Соловьев всегда и везде ставит себе целью установить закономерность развития, показать ее в связи и взаимной обусловленности исторических явлений. В 3-й главе IV тома "Истории России", разбирая вопросы периодизации русского исторического процесса, Соловьев выделяет как основную задачу исторической науки раскрытие связи между периодами: "Наука мужает, и является потребность соединить то, что прежде было разделено, показать связь между событиями, показать, как новое проистекло из старого, соединить разрозненные части в одно органическое целое, является потребность заменить анатомическое изучение предмета физиологическим"2.

 Поэтому "отсутствие связи между периодами" выдвигается им как основной признак порочности существующих схем истории России.

Эта мысль выражена Соловьевым со всей последовательностью уже в его предисловии к I тому: "Не делить, не дробить русскую историю на отдельные части, периоды, но соединять их, следить преимущественно за связью явлений, за непосредственным преемством форм; не разделять начал, но рассматривать их во взаимодействии, стараться объяснить каждое явление из внутренних причин, прежде чем выделить его из общей связи событий и подчинить внешнему влиянию - вот обязанность историка в настоящее время, как понимает ее автор настоящего труда"3.

Это стремление сохранить единство и связь повествования, представление о нераздельности отдельных частей исторического процесса отразилось даже на внешней структуре текста.

 Если взять "Историю" Щербатова или Карамзина, то у них в самом внешнем делении на томы, части, книги отчетливо выступает внутреннее разделение материала, его расчленение на обособленные периоды.

 У Соловьева как бы нарочито стираются грани, "ибо в истории ничто не оканчивается вдруг и ничто не начинается вдруг; новое начинается в то время, когда старое продолжается"4.

Органичность развития предполагает единство закономерности в историческом развитии отдельных народов.

"Давно, - пишет Соловьев в "Исторических письмах", - принимали одинаковость законов, как для организмов природных, так и для общественного, давно старались обращать внимание людей на эту одинаковость"5.

Для Соловьева это конкретный вопрос о единстве закономерности истории России и истории Западной Европы.

Вокруг этого вопроса шла горячая полемика между славянофилами и так называемыми западниками.

Славянофилы утверждали полную самобытность и своеобразие исторического развития России.

Но и представители государственной школы были западниками весьма условно: они, правда, признавали тожество конечной цели развития - превращение России в буржуазное государ-

1 Соч., стб. 970.

2 Соловьев С. "История России". Кн.
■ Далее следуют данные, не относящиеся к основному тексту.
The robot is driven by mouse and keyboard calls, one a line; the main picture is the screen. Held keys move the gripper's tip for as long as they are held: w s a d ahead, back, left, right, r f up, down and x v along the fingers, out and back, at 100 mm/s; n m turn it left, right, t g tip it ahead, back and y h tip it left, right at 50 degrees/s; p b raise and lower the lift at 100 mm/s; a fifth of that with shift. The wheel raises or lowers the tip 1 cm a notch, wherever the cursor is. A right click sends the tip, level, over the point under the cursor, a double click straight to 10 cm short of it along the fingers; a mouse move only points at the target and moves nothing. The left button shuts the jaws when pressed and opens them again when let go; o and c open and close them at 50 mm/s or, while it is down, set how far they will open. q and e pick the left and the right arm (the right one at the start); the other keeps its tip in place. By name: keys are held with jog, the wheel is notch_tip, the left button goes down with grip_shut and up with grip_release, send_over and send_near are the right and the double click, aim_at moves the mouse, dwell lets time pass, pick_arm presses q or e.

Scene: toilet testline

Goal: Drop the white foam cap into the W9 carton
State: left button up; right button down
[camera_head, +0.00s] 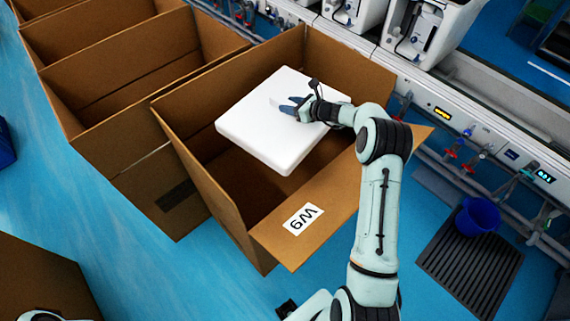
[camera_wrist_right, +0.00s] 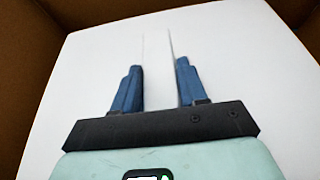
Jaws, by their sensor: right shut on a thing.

I, стб. 1339. Издание т-ва "Общественная польза". 1911. В дальнейшем в сносках "История России" без указания автора.

3 Там же, стб. 1.

4 Там же, стб. 1339.

5 Соч., стб. 850.

стр. 98

ство, - но утверждали полное своеобразие и специфичность путей к этой цели в России и на Западе.

В этом смысле у двух родоначальников государственной школы можно найти формулировки, до крайности напоминающие славянофилов и тем более Погодина.

 Старший из представителей этой школы, Кавелин, уже в своей ранней работе - "Взгляд на юридический быт древней России" - писал: "В истории (России и Западной Европы. - Н. Р.) - ни одной черты сходной, и много противоположных.

 В Европе дружинное начало создает феодальные государства; у нас дружинное начало создает удельное государство... В Европе сословия, у нас нет сословий... у нас одинаковое устройство городов и сел, и нет среднего, как нет и других сословий" и т. д.1.

 Он заканчивает противопоставлением деревенской России городской жизни Западной Европы. В том же духе высказывался и главный теоретик этой школы - Чичерин; его характеристика истории России строится на последовательной антитезе: у нас все - "совсем другое".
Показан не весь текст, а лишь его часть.